I think deep learning would be more akin to training an computer to look at a game and decide whether or not it was played by Katago, Leela etc as Black or White.

I don’t think this is what was meant. It’ll probably have to be down to human judgement and conversation with the players involved where possible, but the machine learning aspect is probably just to pick out the probable cheaters from the very obviously not cheaters. I think it’s just meant to be a way of automating the process of finding these anomalies/interesting datapoints in huge datasets (like all of OGS’s ongoing games ), similar to how astrophysicists might have large sky surveys but they need to pick out a few stars or galaxies that have some pattern of interest and focus their efforts on the plausible cases, rather than finding them in the first instance.

txwolf · April 30, 2021, 5:12pm

The game depends on honesty and wiliness to corporate of vast majority of us. When there are enough cheaters and anti cheating method becomes necessary, the interest will diminish over time and we move on to a different hobby. This is not a popular game to start with anyway.

I honestly don’t believe there are so many cheating. It’s when we keep talking about it, the feeling changes. This game becomes not interested any more. That’s what I am afraid the most.

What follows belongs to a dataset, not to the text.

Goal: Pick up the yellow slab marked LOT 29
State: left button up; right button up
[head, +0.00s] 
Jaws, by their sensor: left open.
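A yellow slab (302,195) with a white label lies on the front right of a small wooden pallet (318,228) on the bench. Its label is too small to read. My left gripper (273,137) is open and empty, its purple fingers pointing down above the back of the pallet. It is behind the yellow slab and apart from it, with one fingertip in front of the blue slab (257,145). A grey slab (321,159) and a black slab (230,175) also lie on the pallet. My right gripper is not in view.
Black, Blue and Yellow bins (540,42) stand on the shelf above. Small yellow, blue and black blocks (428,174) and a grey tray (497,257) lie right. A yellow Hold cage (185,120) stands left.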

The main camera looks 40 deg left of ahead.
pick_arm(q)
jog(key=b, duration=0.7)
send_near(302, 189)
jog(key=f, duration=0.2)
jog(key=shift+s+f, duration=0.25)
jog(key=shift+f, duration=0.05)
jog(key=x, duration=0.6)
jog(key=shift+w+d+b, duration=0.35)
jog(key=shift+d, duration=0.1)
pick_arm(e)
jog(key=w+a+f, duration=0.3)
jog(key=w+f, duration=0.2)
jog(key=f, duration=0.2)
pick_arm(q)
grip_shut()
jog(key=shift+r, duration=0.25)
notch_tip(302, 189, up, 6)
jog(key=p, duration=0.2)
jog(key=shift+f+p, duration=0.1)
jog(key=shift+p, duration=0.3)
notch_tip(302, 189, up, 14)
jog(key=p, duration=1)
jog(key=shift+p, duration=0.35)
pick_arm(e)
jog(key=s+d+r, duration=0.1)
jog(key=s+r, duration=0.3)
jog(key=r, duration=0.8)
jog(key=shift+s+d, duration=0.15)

Groin · April 30, 2021, 5:31pm

Well it’s much more a problem online as IRL. We will enjoy still players meeting face to face, with the same pleasure as ever.
Besides for online, there will be cheaters like there are already sandbaggers, escapers… But I think that it can stay a bit like a minor problem for not too strong players which are the large majority, because cheating can be more easily detected. I fear mostly that we lose nice games of very strong players who could stop to play online.

martin3141 · April 30, 2021, 5:51pm

I don’t necessarily disagree, but I’m curious what are the reasons for this believe. Have any cheaters been caught recently? Perhaps on online platforms such as KGS? I’d be interested in how many cheaters are detected on OGS, too.